THE CIRCUITOUS legal road appears to be running out for the great survivor of European politics. Following a ruling by the constitutional court last month against political immunity, a Milan judge yesterday ordered that Italy’s billionaire prime minister Silvio Berlusconi stand trial on April 6th on charges that he paid an underage girl for sex and for abuse of office. The former carries a potential three-year sentence and the latter 12 years, although the case may last a couple of years. Mr Berlusconi also faces three unrelated embezzlement and fraud cases in the coming weeks.
However, whether the 74-year-old prime minister, in his third term in the post, actually faces trial in Milan depends on his success with a further, more political hurdle. His lawyers will try to persuade the office of the speaker of parliament that the case, because it relates to an act committed by a ministerial office-holder, should be heard by a special section of the magistrature that deals with accusations against ministers.
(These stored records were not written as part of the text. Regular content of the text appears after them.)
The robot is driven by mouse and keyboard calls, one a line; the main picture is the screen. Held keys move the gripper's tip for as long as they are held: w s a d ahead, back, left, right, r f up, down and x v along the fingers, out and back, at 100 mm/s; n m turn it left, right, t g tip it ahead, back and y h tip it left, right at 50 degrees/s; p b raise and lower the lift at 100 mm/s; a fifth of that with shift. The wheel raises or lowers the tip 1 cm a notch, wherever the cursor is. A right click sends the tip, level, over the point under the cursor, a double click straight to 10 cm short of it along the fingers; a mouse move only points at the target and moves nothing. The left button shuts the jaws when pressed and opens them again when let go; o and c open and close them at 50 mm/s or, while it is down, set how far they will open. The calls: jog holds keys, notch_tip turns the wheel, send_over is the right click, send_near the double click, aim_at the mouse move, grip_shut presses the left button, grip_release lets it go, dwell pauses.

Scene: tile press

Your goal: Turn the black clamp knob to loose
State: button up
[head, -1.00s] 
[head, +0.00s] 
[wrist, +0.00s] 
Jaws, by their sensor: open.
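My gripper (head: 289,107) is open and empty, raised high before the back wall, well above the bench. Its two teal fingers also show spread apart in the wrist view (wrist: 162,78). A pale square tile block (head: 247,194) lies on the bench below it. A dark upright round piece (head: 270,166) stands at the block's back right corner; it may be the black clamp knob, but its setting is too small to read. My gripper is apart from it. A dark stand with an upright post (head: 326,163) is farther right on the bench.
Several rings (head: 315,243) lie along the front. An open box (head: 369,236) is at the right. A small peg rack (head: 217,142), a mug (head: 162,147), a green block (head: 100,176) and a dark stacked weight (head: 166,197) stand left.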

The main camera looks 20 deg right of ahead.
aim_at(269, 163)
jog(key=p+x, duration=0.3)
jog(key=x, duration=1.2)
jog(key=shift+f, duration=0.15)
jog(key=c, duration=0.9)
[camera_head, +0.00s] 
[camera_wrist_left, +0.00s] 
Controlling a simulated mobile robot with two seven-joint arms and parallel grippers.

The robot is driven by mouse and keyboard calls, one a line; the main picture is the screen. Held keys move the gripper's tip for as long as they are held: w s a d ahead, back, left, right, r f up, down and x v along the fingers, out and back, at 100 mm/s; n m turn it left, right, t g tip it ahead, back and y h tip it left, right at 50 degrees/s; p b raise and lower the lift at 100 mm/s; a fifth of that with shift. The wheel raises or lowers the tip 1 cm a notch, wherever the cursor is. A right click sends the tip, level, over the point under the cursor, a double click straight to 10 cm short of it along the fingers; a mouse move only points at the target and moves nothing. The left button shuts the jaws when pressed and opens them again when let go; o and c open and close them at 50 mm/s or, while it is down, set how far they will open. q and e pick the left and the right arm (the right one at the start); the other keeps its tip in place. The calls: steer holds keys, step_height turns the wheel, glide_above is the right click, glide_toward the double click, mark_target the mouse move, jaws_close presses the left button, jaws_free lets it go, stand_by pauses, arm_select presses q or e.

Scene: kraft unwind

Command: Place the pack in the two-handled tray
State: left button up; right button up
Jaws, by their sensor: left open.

This will not be easy. Despite the PM’s parliamentary majority, the office of speaker is held by Gianfranco Fini, whom Mr Berlusconi expelled from the party last year and who is now one of his fiercest critics. Justice minister Angelino Alfano, in a familiar refrain, denounced the judge’s decision yesterday for jeopardising “the autonomy, sovereignty and independence of parliament”.
Mr Berlusconi’s determined fight to find the most sympathetic forum for his case is no doubt partly a reflection of the particularly sticky wicket he faces. It is common ground that he paid teenage Moroccan nightclub dancer Karima el Mahroug, aka Ruby “the Heartstealer”, at least €7,000. He says this was a gift and not for sexual services. And he admits to having rung the local police to get her released from custody, telling them that she was the granddaughter of Hosni Mubarak and that her continued detention would cause a diplomatic incident. A genuine misapprehension, he says.
A jury may take some convincing and he appears already to have been convicted at the bar of public opinion. On Sunday, in one of the country's biggest demonstrations in years, half a million women turned out to protest at the entrenched sexism they accuse him of representing. And a poll in the left-leaning La Repubblicafound that nearly 50 per cent of Italians believe the accusations to be true, although as many believe that he will not be punished even if found guilty. This being Italy, they may be correct.